Undersea acoustic communications (ACOMMS) systems use phase-coherent receivers to achieve medium data rates at speed and depth between and among submarines, surface ships, unmanned undersea vehicles, gateway buoys, and large-number sensors. Laser communications will provide high-data-rate underwater communications and, potentially, subsurface-to-air communications.

Visions and Vehicles

The future Undersea Battlespace will see a much greater use of unmanned undersea, surface, and airborne vehicles for a variety of missions. This represents another transformational change for undersea warfare.

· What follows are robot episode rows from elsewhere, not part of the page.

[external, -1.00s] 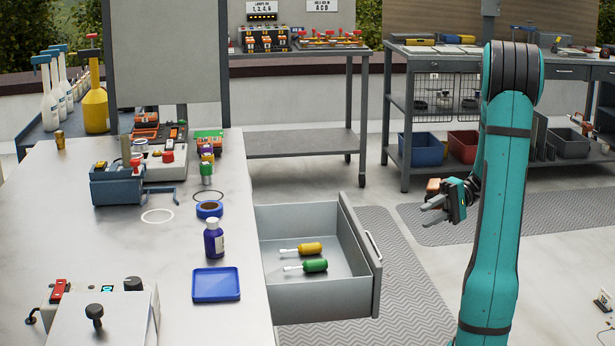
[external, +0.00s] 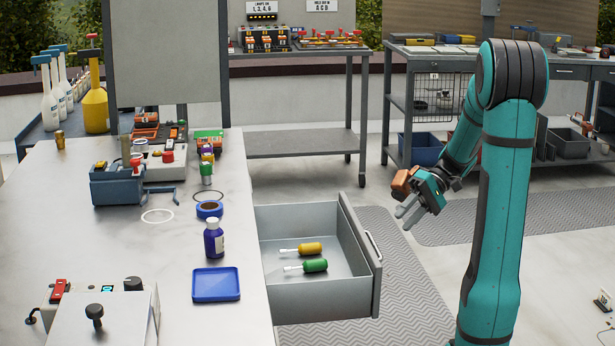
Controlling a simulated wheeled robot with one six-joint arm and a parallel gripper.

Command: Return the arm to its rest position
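My arm (external: 500,200) stands at the right in the external view, its teal upper link upright and its forearm folded down to the left. My gripper (external: 404,217) hangs at the forearm's end, in the air to the right of the open drawer. Its two grey fingers point down and left with a gap between them, and I see nothing held there. An orange block (external: 404,182) sits beside the gripper at the wrist.
The open drawer (external: 318,298) juts from the workbench (external: 110,240) and holds a yellow-handled screwdriver (external: 310,248) and a green-handled one (external: 315,265). A blue tray (external: 216,285) and a blue bottle (external: 213,240) stand near the bench edge. Shelves (external: 470,70) stand behind my arm.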

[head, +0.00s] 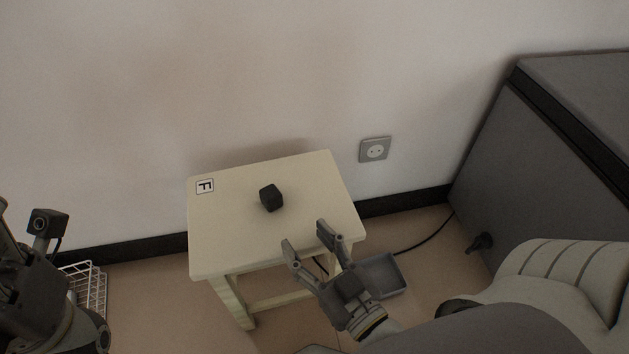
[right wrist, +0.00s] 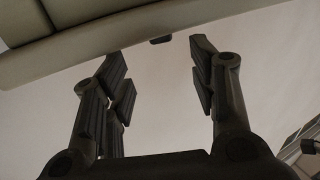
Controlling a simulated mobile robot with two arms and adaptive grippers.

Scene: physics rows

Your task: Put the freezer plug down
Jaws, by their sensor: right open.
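A small dark block (head: 271,198), which looks like the freezer plug, lies on the cream stool (head: 225,235) near the middle of its top. No cord shows running to it. My right gripper (head: 306,240) is open and empty at the stool's front right edge, apart from the block. Its two spread fingers also show in the right wrist view (right wrist: 160,75), with nothing between them. My left gripper (head: 38,265) is at the lower left, partly cut off, and its jaws cannot be made out.
A wall socket (head: 375,150) is empty behind the stool. The grey freezer (head: 545,140) stands at the right, with a black cord (head: 425,241) on the floor. A grey tray (head: 391,288) is beside the stool. A white wire basket (head: 92,287) is at the left.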

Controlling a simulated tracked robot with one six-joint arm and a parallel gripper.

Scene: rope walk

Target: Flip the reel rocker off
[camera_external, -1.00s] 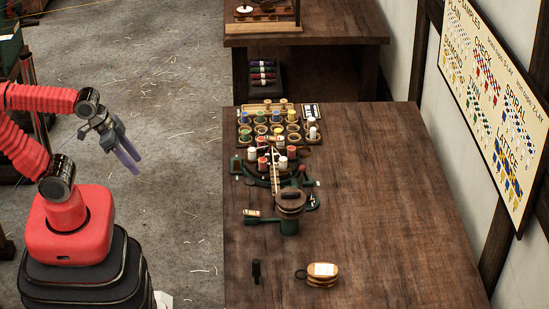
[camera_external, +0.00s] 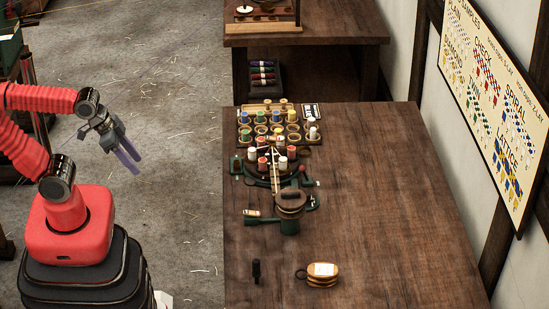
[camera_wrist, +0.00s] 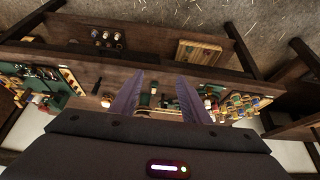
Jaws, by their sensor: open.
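A dark green rope machine (camera_external: 288,226) with a round brown-topped drum (camera_external: 290,198) stands on the bench, to the right of my gripper. A small pale labelled part (camera_external: 252,213) sits on its left side, and a small green box (camera_external: 236,166) is at its upper left. I cannot tell which of these is the reel rocker; it is too small to make out, and so is its position. My gripper (camera_external: 130,164) is open and empty, over the floor left of the bench and apart from everything. Its two fingers also show in the wrist view (camera_wrist: 160,82).
The wooden bench (camera_external: 390,230) is clear on its right side. A rack of coloured bobbins (camera_external: 262,127) stands behind the machine. A sample board (camera_external: 495,110) hangs on the wall.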

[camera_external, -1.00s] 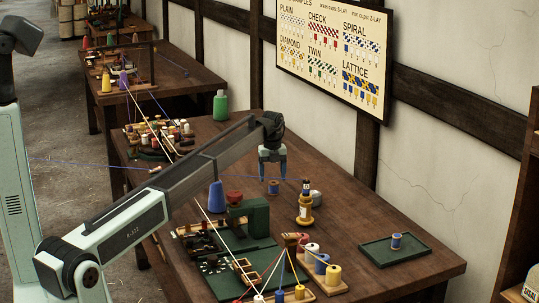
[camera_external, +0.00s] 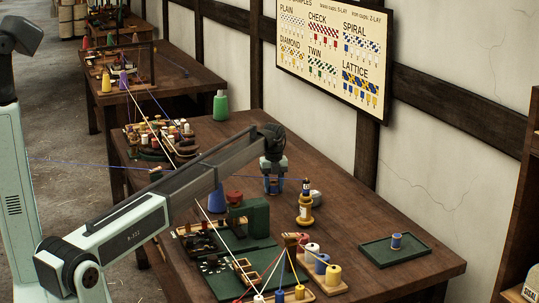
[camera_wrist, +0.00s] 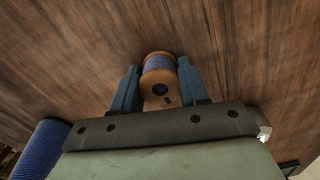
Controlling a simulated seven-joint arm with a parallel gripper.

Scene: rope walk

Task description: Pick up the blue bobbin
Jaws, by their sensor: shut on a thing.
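The blue bobbin (camera_wrist: 160,68), with wooden ends and blue thread, sits between the two fingers of my gripper (camera_wrist: 158,86) in the wrist view. In the external view my gripper (camera_external: 273,187) is low at the table, and the blue bobbin (camera_external: 273,184) shows small between its fingers. My gripper is shut on the bobbin. I cannot tell whether the bobbin still touches the table. Another blue-wound bobbin (camera_external: 396,241) stands on a green tray (camera_external: 372,256) at the right.
A blue cone (camera_external: 216,197) stands left of my gripper, and its blue side shows in the wrist view (camera_wrist: 42,148). Taut threads cross the table's front. Bare wood lies toward the wall.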

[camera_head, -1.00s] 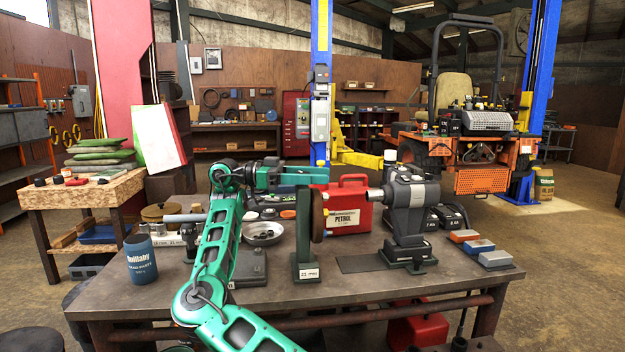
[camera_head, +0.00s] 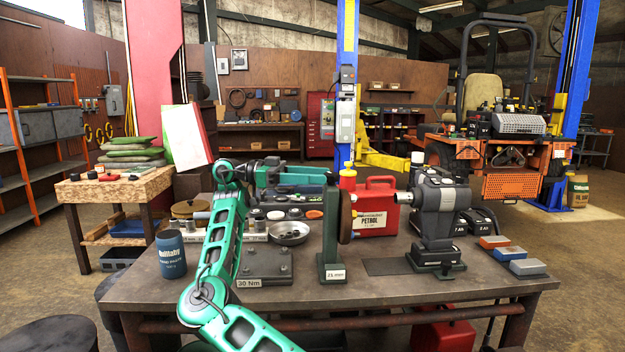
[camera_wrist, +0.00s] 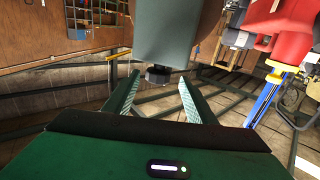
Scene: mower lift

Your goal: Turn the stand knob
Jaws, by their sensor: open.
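The dark green stand (camera_head: 331,245) stands upright on the bench, with a brown disc (camera_head: 346,217) on its right side. My gripper (camera_head: 322,180) is above the bench by the top of the stand, its jaws pointing right. In the wrist view, my gripper (camera_wrist: 159,80) is open and empty. A grey-green block (camera_wrist: 172,35) lies just beyond the fingertips, with a small dark knob (camera_wrist: 158,75) on its near end, roughly centred between the fingers. I cannot tell whether a finger touches the knob. In the head view the knob is not distinguishable.
The workbench (camera_head: 390,293) holds a red petrol can (camera_head: 376,210) behind the stand and a grey machine (camera_head: 438,212) to its right. A blue tub (camera_head: 171,255), a metal dish (camera_head: 289,232) and a plate with bolts (camera_head: 262,264) are to the left.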

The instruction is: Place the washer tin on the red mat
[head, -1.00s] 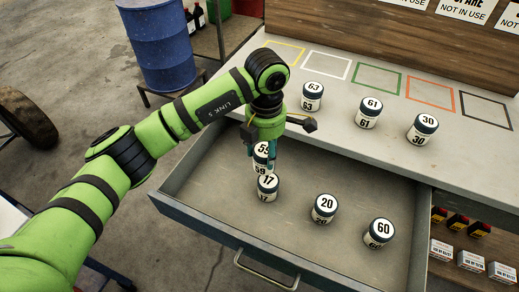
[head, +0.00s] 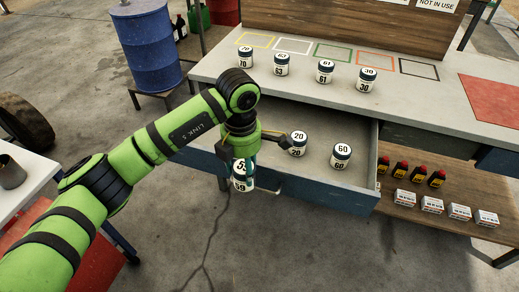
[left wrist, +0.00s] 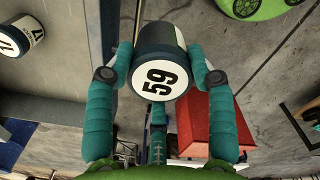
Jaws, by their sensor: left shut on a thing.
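My left gripper (head: 243,165) is shut on a white tin marked 59 (head: 242,185), with a dark lid. It holds the tin in the air in front of the drawer, above the floor. Nothing visible on the tins names washers. My right gripper is not in view.
The drawer (head: 325,192) stands open below the bench, holding tins 20 (head: 297,143) and 60 (head: 341,157). Tin 17 (left wrist: 20,36) shows in the left wrist view. Tins 70, 63, 61 and 30 (head: 366,80) stand on the bench near coloured outlines. Bottles and boxes fill a lower shelf (head: 440,205).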

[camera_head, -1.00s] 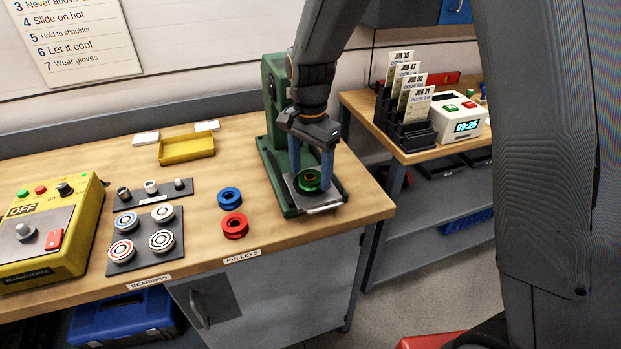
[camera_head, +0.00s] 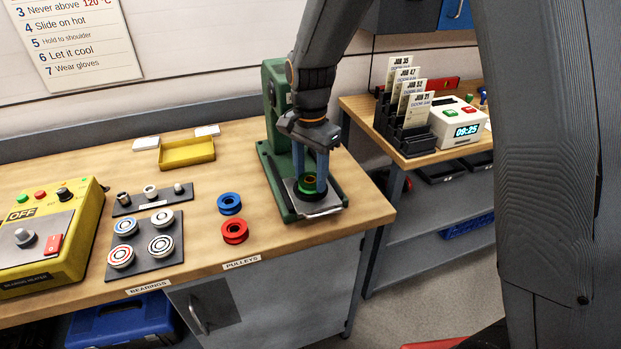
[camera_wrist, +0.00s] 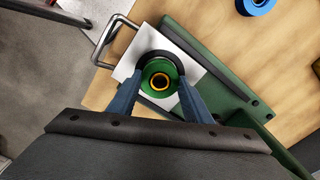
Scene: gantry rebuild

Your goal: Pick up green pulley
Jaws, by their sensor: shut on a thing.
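The green pulley (camera_head: 309,182) is at the green press, above its bright metal plate (camera_head: 322,211). It has an orange-gold ring at its centre, seen clearly from above in the wrist view (camera_wrist: 160,97). A black ring shows around or under it. My gripper (camera_head: 316,176) points down at the press, its blue fingers on either side of the pulley. In the wrist view the fingers (camera_wrist: 160,90) are shut on the pulley's sides. Whether the pulley touches what lies below it cannot be told.
The green press (camera_head: 275,130) stands close behind my gripper. A blue pulley (camera_head: 230,203) and a red pulley (camera_head: 235,231) lie to its left. Bearings sit on a dark mat (camera_head: 148,268) farther left. A yellow tray (camera_head: 187,153) is at the back.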

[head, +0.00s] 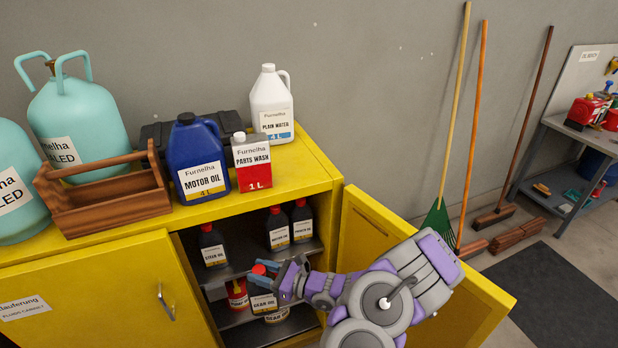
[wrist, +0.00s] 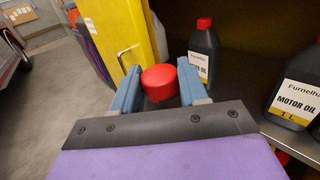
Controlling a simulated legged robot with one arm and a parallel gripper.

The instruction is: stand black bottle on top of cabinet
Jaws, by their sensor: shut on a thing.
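The yellow cabinet (head: 312,172) stands against the wall with its right door open. My gripper (head: 268,275) reaches into the opening and is shut on a red-capped bottle (head: 263,303) whose label seems to read gear oil; its body is partly hidden. In the wrist view the bottle's red cap (wrist: 160,82) sits between my blue fingers (wrist: 158,90). Other black bottles stand on the upper shelf: one at the left (head: 212,246), a motor oil bottle (head: 277,229) and one at the right (head: 302,221).
On the cabinet top stand teal tanks (head: 80,118), a wooden tool carrier (head: 106,196), a blue motor oil jug (head: 199,160), a red-and-white parts wash can (head: 251,164) and a white water jug (head: 271,105). Its front right corner is clear. The open door (head: 385,225) stands beside my arm.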

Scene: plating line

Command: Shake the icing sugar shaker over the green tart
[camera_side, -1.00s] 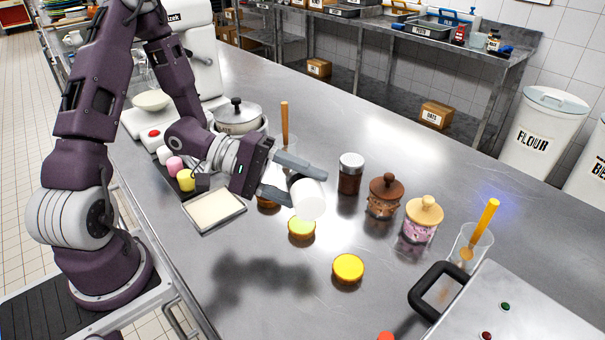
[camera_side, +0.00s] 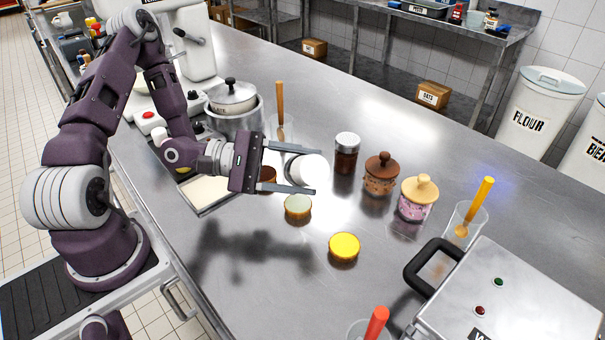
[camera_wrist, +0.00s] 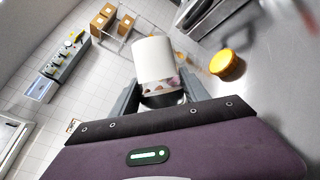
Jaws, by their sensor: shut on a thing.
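My gripper (camera_side: 292,171) is shut on the white icing sugar shaker (camera_side: 313,170), which lies tilted on its side between the fingers. The shaker also shows in the wrist view (camera_wrist: 153,58), with a patterned band and a dark end near the fingers. The green tart (camera_side: 297,208) stands on the steel counter below the gripper and shaker, apart from them. Its top looks pale, whitish green. A yellow tart (camera_side: 344,246) stands nearer the camera and shows in the wrist view (camera_wrist: 227,65). A brown tart (camera_side: 267,174) is partly hidden behind the gripper.
A dark jar (camera_side: 346,152), a brown-lidded jar (camera_side: 380,174) and a pink jar (camera_side: 417,198) stand to the right. A pot (camera_side: 232,100) and a pale tray (camera_side: 204,193) are behind and left. A steel box (camera_side: 510,295) is at front right.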

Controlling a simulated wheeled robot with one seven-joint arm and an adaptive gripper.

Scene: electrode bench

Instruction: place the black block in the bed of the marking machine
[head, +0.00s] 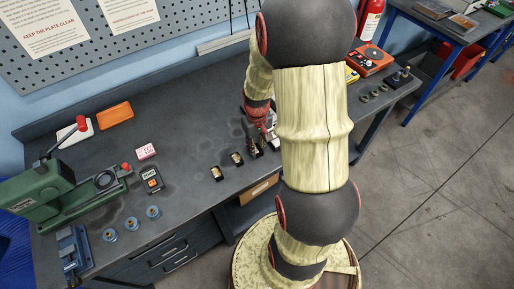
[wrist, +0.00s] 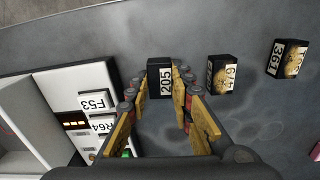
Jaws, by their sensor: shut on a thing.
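In the head view my gripper (head: 256,148) is low over the middle of the bench, partly hidden by my arm. A green machine (head: 35,190) with a red-knobbed lever stands at the far left; it looks like the marking machine. Its low green bed (head: 90,204) extends to the right, well apart from my gripper.
Two dark blocks with brassy faces, (head: 237,158) and (head: 216,173), stand left of my gripper. A white unit (wrist: 75,85) with label tags is close beside it in the wrist view. A small meter (head: 152,180), pink pad (head: 146,152) and blue vise (head: 73,250) are near the machine.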

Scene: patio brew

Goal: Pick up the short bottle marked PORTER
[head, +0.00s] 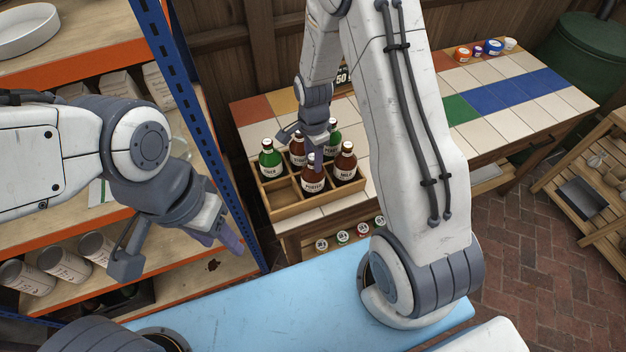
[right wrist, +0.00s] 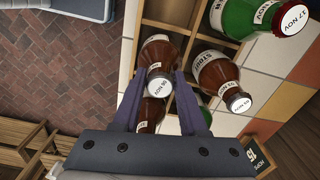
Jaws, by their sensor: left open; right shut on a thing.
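The brown bottle marked PORTER (head: 313,184) stands upright in the front row of a wooden crate (head: 302,207) on the tiled counter. My right gripper (head: 316,150) reaches down over it and is shut on its neck. In the right wrist view the same bottle (right wrist: 158,55), with a white dated cap, is between the two fingers of my right gripper (right wrist: 160,90). The bottle appears to be still in its compartment; its base is hidden. My left gripper (head: 222,228) is open and empty, beside the blue shelf post, away from the crate.
The crate also holds a green bottle (head: 270,160), a brown bottle (head: 298,150), another green bottle (head: 334,135) and a brown MILD bottle (head: 345,163), close around my right gripper. A front-left compartment is empty. Shelves (head: 120,215) with cans crowd my left arm.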

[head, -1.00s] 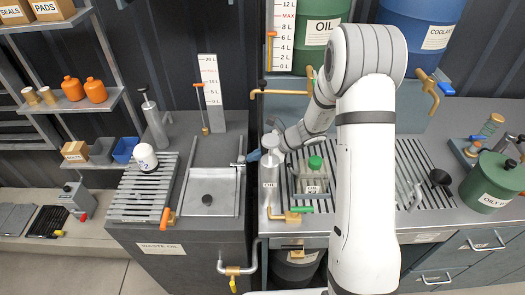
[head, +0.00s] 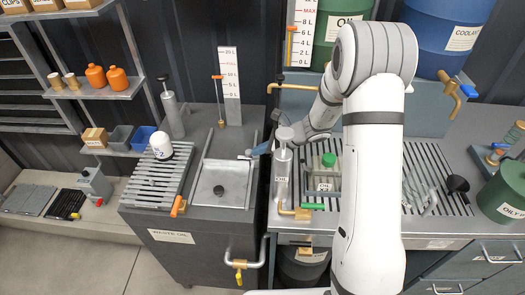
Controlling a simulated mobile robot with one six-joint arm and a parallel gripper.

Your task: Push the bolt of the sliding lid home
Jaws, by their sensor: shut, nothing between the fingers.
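The sliding lid (head: 222,178) is a grey plate between two rails on top of the dark waste oil cabinet (head: 175,255). A small dark round spot shows on it. A small pale metal piece (head: 245,157), which looks like the bolt, sits at the right rail near the lid's far right corner. My gripper (head: 257,151) is shut and empty, with its bluish tip just right of this piece. Whether it touches the piece is too small to tell. The bolt's far end and its seat cannot be made out.
A grey pump labelled OIL (head: 283,165) stands close beside my gripper. A slatted rack (head: 158,185) with a white canister (head: 161,146) lies left of the lid. A measuring board (head: 231,88) stands behind. A green-capped container (head: 327,172) is on the right-hand grating.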

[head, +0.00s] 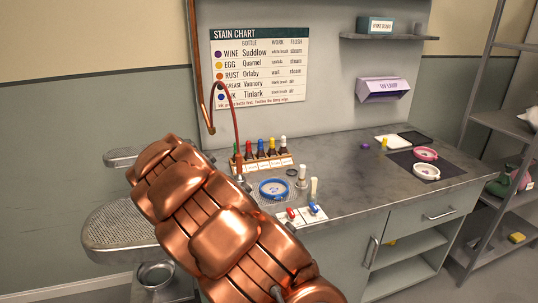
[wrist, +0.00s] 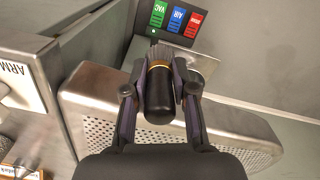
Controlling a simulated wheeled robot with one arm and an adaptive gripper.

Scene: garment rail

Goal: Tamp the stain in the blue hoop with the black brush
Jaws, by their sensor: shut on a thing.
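The blue hoop (head: 261,192) lies on the grey counter in the head view, just right of my copper arm. I cannot make out the stain inside it at this size. In the wrist view my gripper (wrist: 159,82) is shut on the black brush (wrist: 158,98), a dark handle with a gold band and dark bristles. The brush points away from the wrist, over a perforated metal board. The hoop does not show in the wrist view. My arm hides the gripper and the brush in the head view.
Several coloured bottles (head: 264,152) stand in a rack behind the hoop. Upright white-handled tools (head: 302,172) stand to its right. A perforated board (head: 118,232) juts out at left. A pink hoop (head: 425,153) and a white hoop (head: 426,172) lie far right; the counter between is mostly clear.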

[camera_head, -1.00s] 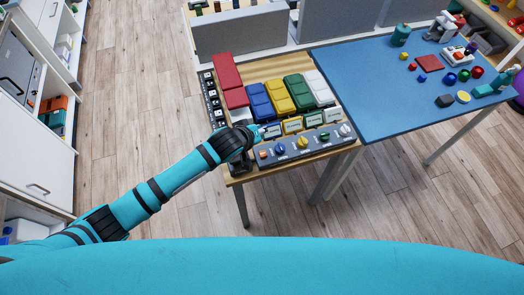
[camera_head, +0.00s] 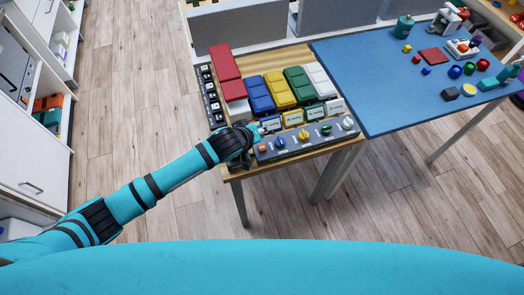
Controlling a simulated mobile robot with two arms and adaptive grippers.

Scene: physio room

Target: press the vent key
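My left gripper (camera_head: 254,132) is over the front left part of the wooden table, at the left end of a grey control panel (camera_head: 294,146). Its fingertips are close to the blue-framed label card (camera_head: 270,125); I cannot tell whether they touch anything or are open or shut. The panel has an orange piece and blue, yellow, green and white knobs. A dark strip of several black-and-white keys (camera_head: 211,99) runs along the table's left edge. No key can be read as the vent key at this size. The gripper hides what lies under it. My right gripper is not in view.
Red, blue, yellow, green and white blocks (camera_head: 280,91) stand behind the label cards. A blue mat (camera_head: 380,95) with small coloured objects covers the table to the right. Grey partitions (camera_head: 241,32) stand behind. Open wood floor lies to the left.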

NUWC shares a common vision for a family of unmanned vehicles, from small vehicles that will help populate the sensor grid to combat vehicles with a broad spectrum of mission capabilities. All will have the ability to operate with a high degree of autonomy, travel great distances, analyze the battlespace, communicate to multiple networks, launch attacks, and return to the host ship or deployment station--remaining covert, or nearly so, during the entire operational cycle.

NUWC has made a substantial investment in the future of unmanned vehicles. A great deal of emerging technology is required to make that future a reality, but NUWC researchers are reaching new goals every day. The Manta Test Vehicle (MTV) is being used, for example, to demonstrate and examine capabilities that will be evolved for use in future unmanned underwater communication vehicles (UUCVs), such as:

* Underwater acoustic communications;
* Above-surface radio-frequency links;
* The deployment of vehicles (ranging in size from 53 inches/70 lbs. to heavyweight torpedo-size);
* Bidirectional operator interactivity; and
* The transmission of optical data.

The NUWC will continue to develop and test new payloads and demonstrate additional unmanned underwater vehicle capabilities and to encourage other organizations and activities to take advantage of the MTV for demonstrations and tests of their system packages. In addition, the NUWC, working with industry and other laboratory partners, is embarking on a three-year program to demonstrate the utility of unmanned surface vehicles for a variety of surface missions.

Smart, Stealthy, Speedy

This future undersea environment also will require a new generation of weapon systems to address the challenge of the littorals. Several initiatives are being pursued to build a "smarter" front end for the torpedo. Acoustic and fiber-optic communications will provide the connectivity needed to allow the fusion of torpedo sensor data with platform information to provide an improved tactical picture for combat control systems. Improved connectivity between and among sensors and platforms and weapons will allow sensing/localization and attack operations to be conducted from different platforms. Intelligent controllers will enable the weapon to adapt to dynamic situations, using neural nets and fuzzy logic as well as new broadband-array technology to dramatically improve the sonar capabilities of the torpedo.

A truly stealth weapon will dramatically enhance submarine effectiveness, since the target under attack will not hear it until it is too late to evade, deploy countermeasures, and/or counterattack. Covert homing and signal-processing techniques as well as advanced passive technology are under development. Under consideration for the stealth torpedo propulsion system is a quiet hybrid electric propulsion system to further enhance its effectiveness.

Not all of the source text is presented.